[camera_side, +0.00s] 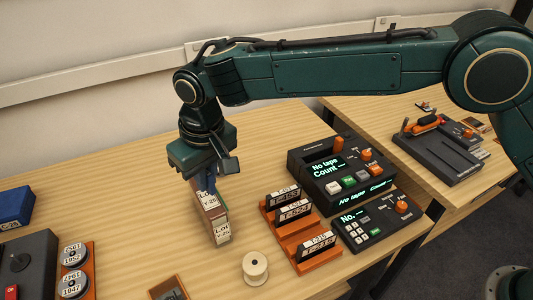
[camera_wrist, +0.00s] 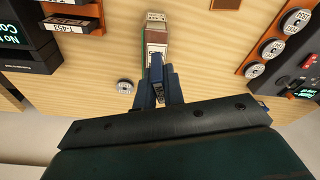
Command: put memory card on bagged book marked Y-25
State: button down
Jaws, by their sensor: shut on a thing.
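The bagged book marked Y-25 (camera_side: 217,225) stands on the table below my gripper in the side view. It has a brownish body and a white label reading Lot Y-25. It also shows in the wrist view (camera_wrist: 156,30), just beyond the fingertips. My gripper (camera_side: 207,190) points down right over the book. In the wrist view my gripper (camera_wrist: 159,82) is shut on a small dark blue memory card (camera_wrist: 158,72) with a pale label. The card overlaps the book in that view; I cannot tell whether they touch.
An orange rack (camera_side: 310,253) with several labelled tapes stands right of the book, beside a dark counter device (camera_side: 325,180) and a keypad device (camera_side: 368,222). A spool (camera_side: 255,267) stands in front. An orange holder with round reels (camera_side: 74,270) is at left. The table behind is clear.

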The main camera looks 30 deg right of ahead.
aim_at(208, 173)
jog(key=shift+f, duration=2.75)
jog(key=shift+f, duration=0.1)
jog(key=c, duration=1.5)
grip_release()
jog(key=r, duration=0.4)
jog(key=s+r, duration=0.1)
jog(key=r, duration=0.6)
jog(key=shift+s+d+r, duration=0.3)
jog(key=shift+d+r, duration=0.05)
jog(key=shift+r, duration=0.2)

* * *

**Exercise details:** Retype the whole listing exactly and leave the pictures out.

**Reply to the exercise:**
[camera_side, +0.00s] 
[camera_wrist, +0.00s] 
Command: put memory card on bagged book marked Y-25
State: button down
Jaws, by their sensor: shut on a thing.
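The bagged book marked Y-25 (camera_side: 217,225) stands on the table below my gripper in the side view. It has a brownish body and a white label reading Lot Y-25. It also shows in the wrist view (camera_wrist: 156,30), just beyond the fingertips. My gripper (camera_side: 207,190) points down right over the book. In the wrist view my gripper (camera_wrist: 159,82) is shut on a small dark blue memory card (camera_wrist: 158,72) with a pale label. The card overlaps the book in that view; I cannot tell whether they touch.
An orange rack (camera_side: 310,253) with several labelled tapes stands right of the book, beside a dark counter device (camera_side: 325,180) and a keypad device (camera_side: 368,222). A spool (camera_side: 255,267) stands in front. An orange holder with round reels (camera_side: 74,270) is at left. The table behind is clear.

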The main camera looks 30 deg right of ahead.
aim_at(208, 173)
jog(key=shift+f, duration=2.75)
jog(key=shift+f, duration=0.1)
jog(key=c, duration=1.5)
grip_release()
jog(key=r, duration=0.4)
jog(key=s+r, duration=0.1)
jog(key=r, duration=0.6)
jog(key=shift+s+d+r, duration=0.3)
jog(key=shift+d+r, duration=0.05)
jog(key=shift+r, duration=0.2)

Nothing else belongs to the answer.